■ **Saved data entries**:
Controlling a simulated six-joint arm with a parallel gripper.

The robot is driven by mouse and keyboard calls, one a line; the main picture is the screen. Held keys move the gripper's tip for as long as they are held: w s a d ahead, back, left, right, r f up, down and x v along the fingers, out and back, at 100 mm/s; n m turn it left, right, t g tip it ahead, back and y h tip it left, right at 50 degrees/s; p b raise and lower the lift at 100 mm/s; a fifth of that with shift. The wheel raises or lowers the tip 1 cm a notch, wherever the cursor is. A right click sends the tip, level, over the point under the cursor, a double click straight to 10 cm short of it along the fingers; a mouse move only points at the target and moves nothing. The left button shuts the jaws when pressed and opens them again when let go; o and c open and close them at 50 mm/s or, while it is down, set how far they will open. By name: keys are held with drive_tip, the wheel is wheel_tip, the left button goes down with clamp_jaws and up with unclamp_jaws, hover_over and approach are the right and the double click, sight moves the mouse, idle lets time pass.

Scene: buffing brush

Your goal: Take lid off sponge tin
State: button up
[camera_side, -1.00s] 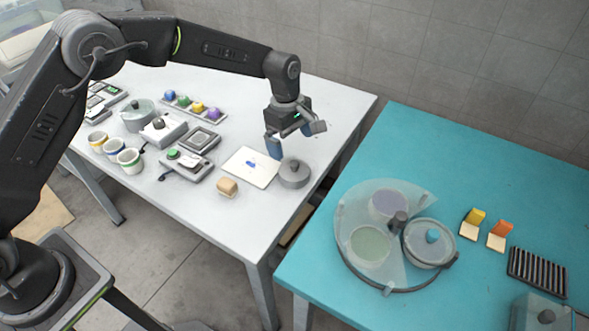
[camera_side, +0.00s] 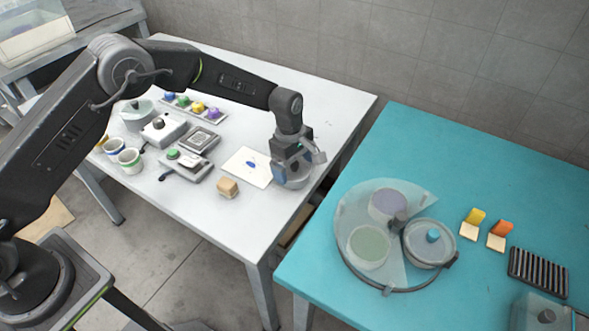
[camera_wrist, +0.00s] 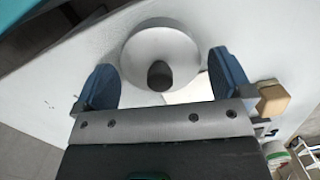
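A round grey tin (camera_side: 298,183) with a lid stands at the right end of the white table. The wrist view shows the round pale lid (camera_wrist: 150,43) from above, with a dark knob (camera_wrist: 160,75) at its middle. My gripper (camera_side: 297,166) is low over the tin and hides much of it in the side view. In the wrist view my gripper (camera_wrist: 165,80) is open, its two blue fingers apart on either side of the knob. I see no contact with the knob. The tin's inside is hidden by the lid.
Small devices and cups (camera_side: 130,160) stand farther left. A teal table (camera_side: 480,160) with a round tray is at right, across a gap.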

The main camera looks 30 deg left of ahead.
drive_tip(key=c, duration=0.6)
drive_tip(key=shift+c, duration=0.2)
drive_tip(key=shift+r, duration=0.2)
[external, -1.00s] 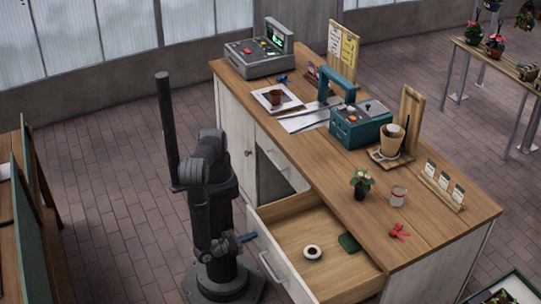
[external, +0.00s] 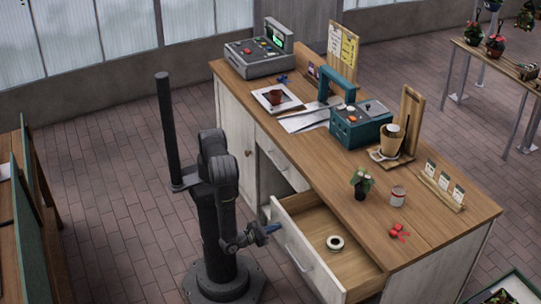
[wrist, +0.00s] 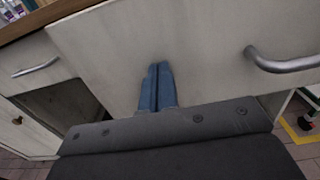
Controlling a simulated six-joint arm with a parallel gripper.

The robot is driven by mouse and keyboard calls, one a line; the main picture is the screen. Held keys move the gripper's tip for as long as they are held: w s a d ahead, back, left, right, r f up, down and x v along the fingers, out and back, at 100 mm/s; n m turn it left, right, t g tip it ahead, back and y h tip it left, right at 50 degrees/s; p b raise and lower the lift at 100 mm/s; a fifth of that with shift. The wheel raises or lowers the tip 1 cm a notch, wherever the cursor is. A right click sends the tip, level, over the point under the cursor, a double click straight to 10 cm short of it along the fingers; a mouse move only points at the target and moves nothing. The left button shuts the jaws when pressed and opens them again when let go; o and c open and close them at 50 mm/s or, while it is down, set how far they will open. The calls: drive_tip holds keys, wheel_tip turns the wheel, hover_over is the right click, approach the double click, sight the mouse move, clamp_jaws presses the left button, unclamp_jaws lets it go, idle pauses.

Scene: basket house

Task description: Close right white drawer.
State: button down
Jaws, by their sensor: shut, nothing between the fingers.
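The right white drawer (external: 312,267) is partly open at the near right end of the wooden-topped counter. A white ring-shaped roll (external: 335,243) lies inside it. The drawer has a metal handle (external: 297,257), which also shows at the right in the wrist view (wrist: 285,63). My gripper (external: 274,229) is shut, with its blue fingers together and empty. In the wrist view the fingertips (wrist: 159,68) point at the drawer's white front (wrist: 200,50), left of the handle; they appear at or very near it, and exact contact is hard to tell.
The counter top (external: 320,178) holds a teal toolbox (external: 360,125), a small potted plant (external: 361,183), a can (external: 398,196) and a red item (external: 399,232). Left of the drawer is an open dark compartment (wrist: 62,102) below a smaller drawer (wrist: 36,66).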

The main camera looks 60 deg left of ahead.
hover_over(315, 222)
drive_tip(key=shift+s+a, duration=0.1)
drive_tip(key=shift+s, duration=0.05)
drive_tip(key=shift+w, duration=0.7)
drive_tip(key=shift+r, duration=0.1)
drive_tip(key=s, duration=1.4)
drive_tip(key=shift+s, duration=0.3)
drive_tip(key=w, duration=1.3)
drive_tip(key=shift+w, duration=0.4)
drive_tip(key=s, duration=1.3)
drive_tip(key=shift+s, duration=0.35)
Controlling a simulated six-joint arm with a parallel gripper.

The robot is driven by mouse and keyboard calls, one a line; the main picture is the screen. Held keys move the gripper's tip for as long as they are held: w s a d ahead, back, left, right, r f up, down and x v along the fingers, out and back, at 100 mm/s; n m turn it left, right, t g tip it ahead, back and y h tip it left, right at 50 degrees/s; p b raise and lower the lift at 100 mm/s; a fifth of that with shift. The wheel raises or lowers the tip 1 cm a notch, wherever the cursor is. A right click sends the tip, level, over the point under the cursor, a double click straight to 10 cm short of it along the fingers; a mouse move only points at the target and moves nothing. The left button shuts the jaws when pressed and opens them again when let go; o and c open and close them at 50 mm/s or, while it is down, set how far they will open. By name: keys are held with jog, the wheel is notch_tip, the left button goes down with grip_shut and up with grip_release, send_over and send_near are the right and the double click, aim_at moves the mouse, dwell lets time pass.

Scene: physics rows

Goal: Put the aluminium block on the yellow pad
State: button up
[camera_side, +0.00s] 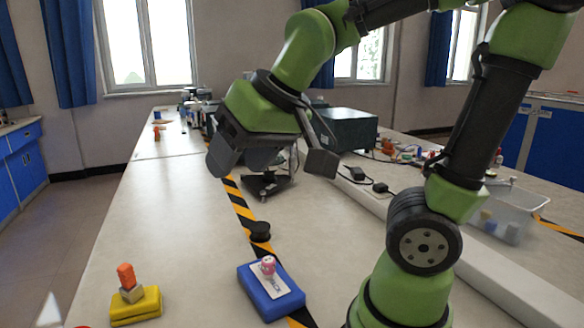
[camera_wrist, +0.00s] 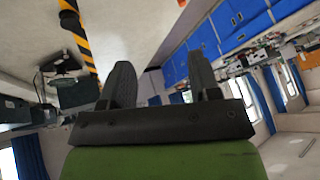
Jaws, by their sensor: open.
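A yellow pad (camera_side: 148,308) lies on the table at the front left of the side view. A small grey-beige block (camera_side: 131,295), which looks like the aluminium block, sits on it, with an orange piece (camera_side: 126,275) standing on top of the block. My gripper (camera_side: 268,160) is high above the table, well behind and to the right of the pad. Its fingers are apart with nothing between them. The wrist view also shows the open, empty gripper (camera_wrist: 162,76); neither the pad nor the block can be made out there.
A blue pad (camera_side: 284,303) with a white label and a small pink piece (camera_side: 268,265) lies front centre. A black round object (camera_side: 260,231) stands behind it, near black-yellow tape (camera_side: 238,204). A clear bin (camera_side: 512,210) is at right. The table's left middle is clear.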

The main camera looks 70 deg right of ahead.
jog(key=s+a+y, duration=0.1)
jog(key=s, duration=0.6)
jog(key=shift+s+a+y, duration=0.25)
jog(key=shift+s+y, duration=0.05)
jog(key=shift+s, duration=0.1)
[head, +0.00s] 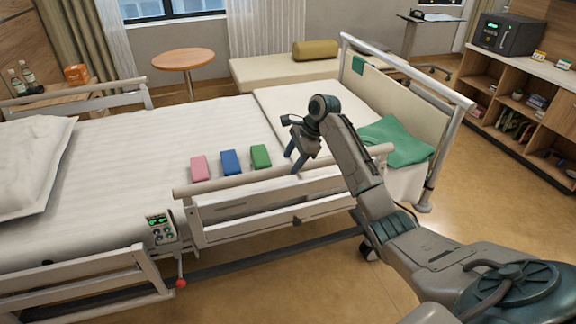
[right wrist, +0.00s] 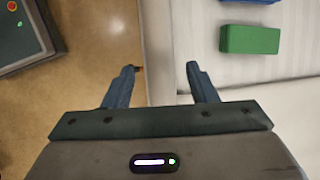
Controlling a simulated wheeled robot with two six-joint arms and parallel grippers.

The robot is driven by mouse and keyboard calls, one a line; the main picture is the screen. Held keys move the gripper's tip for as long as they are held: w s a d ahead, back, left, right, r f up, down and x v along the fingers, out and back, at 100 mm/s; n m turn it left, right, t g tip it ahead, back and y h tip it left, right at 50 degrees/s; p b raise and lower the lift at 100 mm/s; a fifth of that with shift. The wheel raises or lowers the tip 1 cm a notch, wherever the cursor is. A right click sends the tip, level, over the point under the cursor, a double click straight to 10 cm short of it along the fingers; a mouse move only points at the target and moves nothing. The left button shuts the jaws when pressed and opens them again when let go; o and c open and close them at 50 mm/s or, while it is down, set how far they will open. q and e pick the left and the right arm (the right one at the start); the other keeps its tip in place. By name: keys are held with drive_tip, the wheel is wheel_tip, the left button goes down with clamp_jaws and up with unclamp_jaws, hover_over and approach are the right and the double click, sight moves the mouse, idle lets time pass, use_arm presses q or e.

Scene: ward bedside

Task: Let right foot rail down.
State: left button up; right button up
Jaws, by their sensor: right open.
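The near-side foot rail (head: 282,178) stands upright along the near edge of the bed, with a pale top bar and slats below. A small dark knob (head: 297,221) sits on its lower part. My right gripper (head: 295,162) is open and empty, fingers pointing down at the top bar near its middle-right. In the right wrist view the right gripper (right wrist: 161,68) has its fingers apart, with a pale lengthwise strip (right wrist: 158,40) between them, seemingly the rail's top bar. Contact cannot be told. My left gripper is not in view.
Pink (head: 199,168), blue (head: 231,162) and green (head: 261,157) blocks lie on the mattress behind the rail. A control panel (head: 161,229) and red knob (head: 181,283) are left of it. A green cloth (head: 396,141) lies by the footboard. Floor at the right is clear.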

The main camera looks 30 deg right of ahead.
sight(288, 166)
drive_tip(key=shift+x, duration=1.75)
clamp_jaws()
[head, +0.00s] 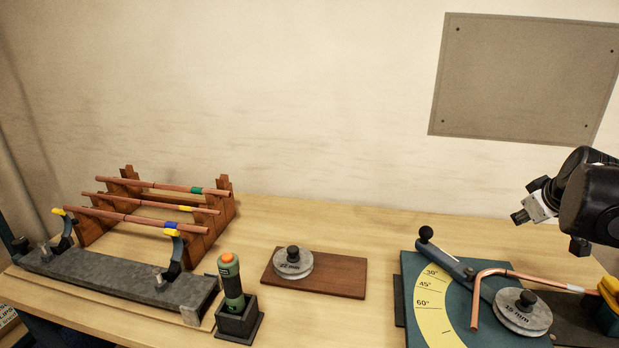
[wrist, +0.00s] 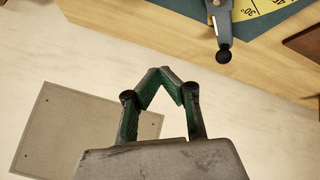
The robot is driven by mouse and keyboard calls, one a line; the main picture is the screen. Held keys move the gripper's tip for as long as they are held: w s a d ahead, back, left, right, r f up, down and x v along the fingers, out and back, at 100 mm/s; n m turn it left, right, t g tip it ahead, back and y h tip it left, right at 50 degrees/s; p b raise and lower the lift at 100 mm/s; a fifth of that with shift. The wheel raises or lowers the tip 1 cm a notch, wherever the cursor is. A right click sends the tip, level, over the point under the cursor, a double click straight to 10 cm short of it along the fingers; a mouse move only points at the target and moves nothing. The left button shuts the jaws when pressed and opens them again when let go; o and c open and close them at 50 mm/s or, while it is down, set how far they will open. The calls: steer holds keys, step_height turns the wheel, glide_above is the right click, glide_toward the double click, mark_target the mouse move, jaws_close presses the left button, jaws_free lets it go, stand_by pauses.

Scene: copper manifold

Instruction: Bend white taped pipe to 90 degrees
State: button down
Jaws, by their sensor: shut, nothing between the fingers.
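The copper pipe with a white tape band (head: 510,272) lies in the bender (head: 409,280) at the right of the head view. It has a bend beside the round 15 mm former (head: 523,310), with one leg pointing toward the front; it looks near a right angle, but I cannot read the exact angle. The bender's lever (head: 448,261) points to the back left, near the 30° mark. Its black knob shows in the wrist view (wrist: 224,56). My gripper (wrist: 158,72) is shut and empty, apart from the knob. In the head view, my arm's end hangs above the bender's back right.
A wooden rack (head: 223,205) with several taped copper pipes stands at the left behind a grey clamp bar (head: 115,280). An orange-topped green tool (head: 231,282) stands in a black holder. A 22 mm former (head: 293,263) sits on a brown board (head: 340,276).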

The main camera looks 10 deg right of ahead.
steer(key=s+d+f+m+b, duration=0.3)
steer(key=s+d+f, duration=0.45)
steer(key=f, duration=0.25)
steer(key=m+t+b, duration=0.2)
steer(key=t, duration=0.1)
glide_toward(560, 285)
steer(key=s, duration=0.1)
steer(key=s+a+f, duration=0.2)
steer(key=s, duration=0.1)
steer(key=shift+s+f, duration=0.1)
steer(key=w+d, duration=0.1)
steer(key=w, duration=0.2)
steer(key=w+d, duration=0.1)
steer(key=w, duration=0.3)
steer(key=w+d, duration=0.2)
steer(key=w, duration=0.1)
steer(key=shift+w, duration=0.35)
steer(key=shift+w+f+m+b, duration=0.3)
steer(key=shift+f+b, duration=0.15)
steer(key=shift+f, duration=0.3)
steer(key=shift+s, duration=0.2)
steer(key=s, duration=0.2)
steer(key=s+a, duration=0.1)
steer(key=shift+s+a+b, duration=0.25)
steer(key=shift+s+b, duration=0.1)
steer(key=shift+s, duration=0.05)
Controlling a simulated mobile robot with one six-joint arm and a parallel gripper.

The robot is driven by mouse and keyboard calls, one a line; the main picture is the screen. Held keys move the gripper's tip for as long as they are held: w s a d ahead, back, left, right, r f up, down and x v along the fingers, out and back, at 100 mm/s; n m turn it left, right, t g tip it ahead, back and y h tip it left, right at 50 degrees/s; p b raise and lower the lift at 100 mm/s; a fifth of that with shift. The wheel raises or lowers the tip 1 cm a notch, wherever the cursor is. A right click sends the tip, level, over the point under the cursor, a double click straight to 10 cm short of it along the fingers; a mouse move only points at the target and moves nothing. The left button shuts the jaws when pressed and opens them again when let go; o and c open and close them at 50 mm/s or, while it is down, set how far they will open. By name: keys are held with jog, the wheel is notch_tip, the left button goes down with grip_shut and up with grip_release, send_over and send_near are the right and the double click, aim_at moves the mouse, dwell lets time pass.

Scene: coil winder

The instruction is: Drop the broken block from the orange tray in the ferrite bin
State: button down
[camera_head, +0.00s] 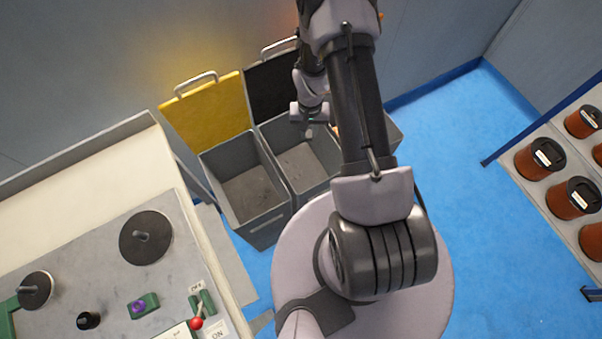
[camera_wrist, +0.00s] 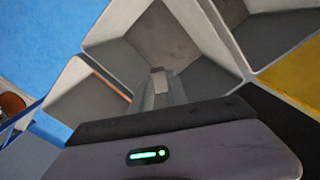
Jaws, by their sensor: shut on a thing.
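My gripper (camera_head: 309,131) hangs over the black-lidded bin (camera_head: 286,146) in the head view. In the wrist view my gripper (camera_wrist: 160,90) is shut on a small grey piece, mostly hidden between the fingers; I cannot make out its shape or any break. The open mouth of a grey bin lies below the fingertips, with a dark floor. No label shows which bin is the ferrite bin. The orange tray is not in view.
A yellow-lidded bin (camera_head: 239,160) stands open to the left. A third bin (camera_wrist: 84,100) is partly hidden behind my arm. A winder bench (camera_head: 90,235) stands at left, a shelf of copper-coloured spools (camera_head: 541,158) at right. Blue floor (camera_head: 470,200) is clear between.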

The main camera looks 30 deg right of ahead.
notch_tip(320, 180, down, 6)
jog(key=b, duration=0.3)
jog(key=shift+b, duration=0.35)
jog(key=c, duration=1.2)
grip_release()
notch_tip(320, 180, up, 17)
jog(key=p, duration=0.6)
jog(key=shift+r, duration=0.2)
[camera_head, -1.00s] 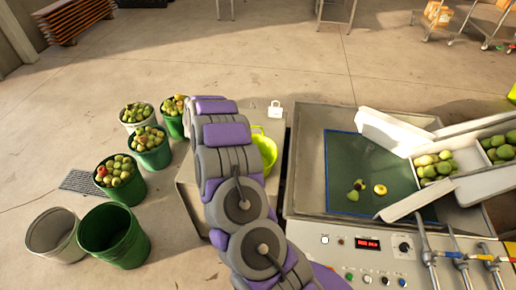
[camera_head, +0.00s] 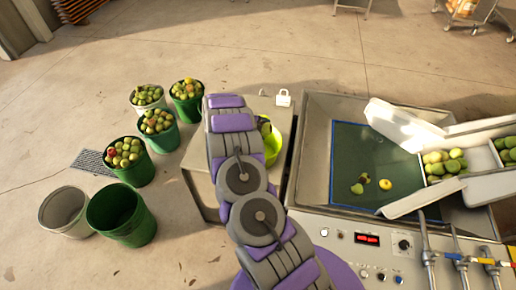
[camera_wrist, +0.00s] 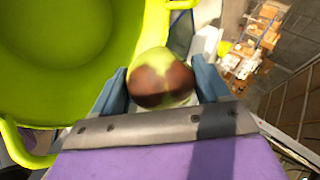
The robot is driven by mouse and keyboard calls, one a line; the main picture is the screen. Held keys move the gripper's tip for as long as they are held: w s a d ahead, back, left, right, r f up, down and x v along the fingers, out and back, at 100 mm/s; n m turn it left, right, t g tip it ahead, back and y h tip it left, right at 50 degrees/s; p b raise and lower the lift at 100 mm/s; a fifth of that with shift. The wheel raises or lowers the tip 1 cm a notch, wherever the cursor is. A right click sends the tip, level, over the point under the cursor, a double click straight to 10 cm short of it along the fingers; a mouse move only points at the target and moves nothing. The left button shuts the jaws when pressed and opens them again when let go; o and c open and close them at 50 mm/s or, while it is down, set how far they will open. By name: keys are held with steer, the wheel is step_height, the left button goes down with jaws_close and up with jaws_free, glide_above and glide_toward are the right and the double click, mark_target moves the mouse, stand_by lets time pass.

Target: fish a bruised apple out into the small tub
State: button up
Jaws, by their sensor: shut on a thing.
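A bruised apple (camera_wrist: 160,78), green with large dark brown patches, is held between the two blue-grey fingers of my gripper (camera_wrist: 163,85) in the wrist view. The small tub (camera_wrist: 60,45) is lime green with handles. It looks empty in the wrist view, and the apple is beside its inner wall, near or over the rim. In the head view the tub (camera_head: 272,147) stands on a grey stand, partly hidden behind my arm, which also hides most of my gripper. Several fruits, one a yellow apple (camera_head: 385,184), lie on the dark green bed (camera_head: 345,145) of the machine.
White chutes (camera_head: 405,120) with green apples (camera_head: 440,165) are on the right. Control knobs and hoses line the machine's front. Green and white buckets of apples (camera_head: 125,160) and two empty buckets (camera_head: 121,215) stand on the left floor.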

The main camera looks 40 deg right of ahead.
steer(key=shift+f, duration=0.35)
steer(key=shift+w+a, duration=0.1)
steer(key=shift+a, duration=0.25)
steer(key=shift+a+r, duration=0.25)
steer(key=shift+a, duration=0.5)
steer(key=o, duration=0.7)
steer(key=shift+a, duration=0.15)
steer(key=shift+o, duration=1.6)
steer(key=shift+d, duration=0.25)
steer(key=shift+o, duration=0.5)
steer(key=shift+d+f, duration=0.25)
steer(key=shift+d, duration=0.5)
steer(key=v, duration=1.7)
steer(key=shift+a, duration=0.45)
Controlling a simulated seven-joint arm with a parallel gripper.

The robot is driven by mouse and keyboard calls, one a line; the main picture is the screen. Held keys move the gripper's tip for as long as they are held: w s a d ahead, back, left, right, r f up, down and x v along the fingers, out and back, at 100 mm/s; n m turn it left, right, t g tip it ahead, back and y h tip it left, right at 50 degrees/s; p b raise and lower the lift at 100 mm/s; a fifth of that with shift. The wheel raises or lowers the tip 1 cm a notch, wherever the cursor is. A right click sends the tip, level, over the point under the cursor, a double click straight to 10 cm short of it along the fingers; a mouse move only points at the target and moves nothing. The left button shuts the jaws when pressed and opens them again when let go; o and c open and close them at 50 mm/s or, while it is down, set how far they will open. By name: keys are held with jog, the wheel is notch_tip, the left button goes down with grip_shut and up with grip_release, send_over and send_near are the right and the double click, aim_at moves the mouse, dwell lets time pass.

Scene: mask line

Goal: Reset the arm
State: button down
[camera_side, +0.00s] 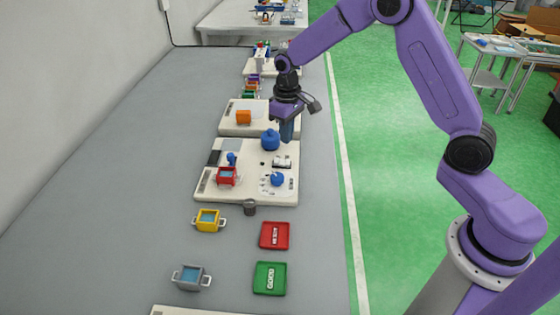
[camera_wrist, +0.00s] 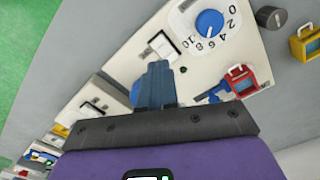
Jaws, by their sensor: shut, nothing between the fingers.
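My gripper (camera_side: 287,131) is raised over the right side of the work table, above the board with the blue parts, and its blue fingers point down. In the wrist view the blue fingers (camera_wrist: 157,72) are together and nothing is between them. The board (camera_side: 208,195) carries a blue dial knob (camera_side: 277,180) with a number scale, a small white switch panel (camera_side: 281,162), a larger blue knob (camera_side: 270,140), a small blue lever (camera_side: 231,158) and a red container (camera_side: 227,176). In the wrist view the dial (camera_wrist: 209,23) shows large, and the fingers partly hide the larger blue knob.
A yellow container (camera_side: 208,221), a grey container (camera_side: 191,278) and a dark grey cylinder (camera_side: 249,207) stand nearer on the table. A red tray (camera_side: 275,235) and a green tray (camera_side: 270,278) lie at the front right. The table's left side is clear.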

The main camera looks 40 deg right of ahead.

■ **Goal**: Determine how many lines in the listing above hold the word "Scene", answering with the number only.

■ **Result for this exercise**: 7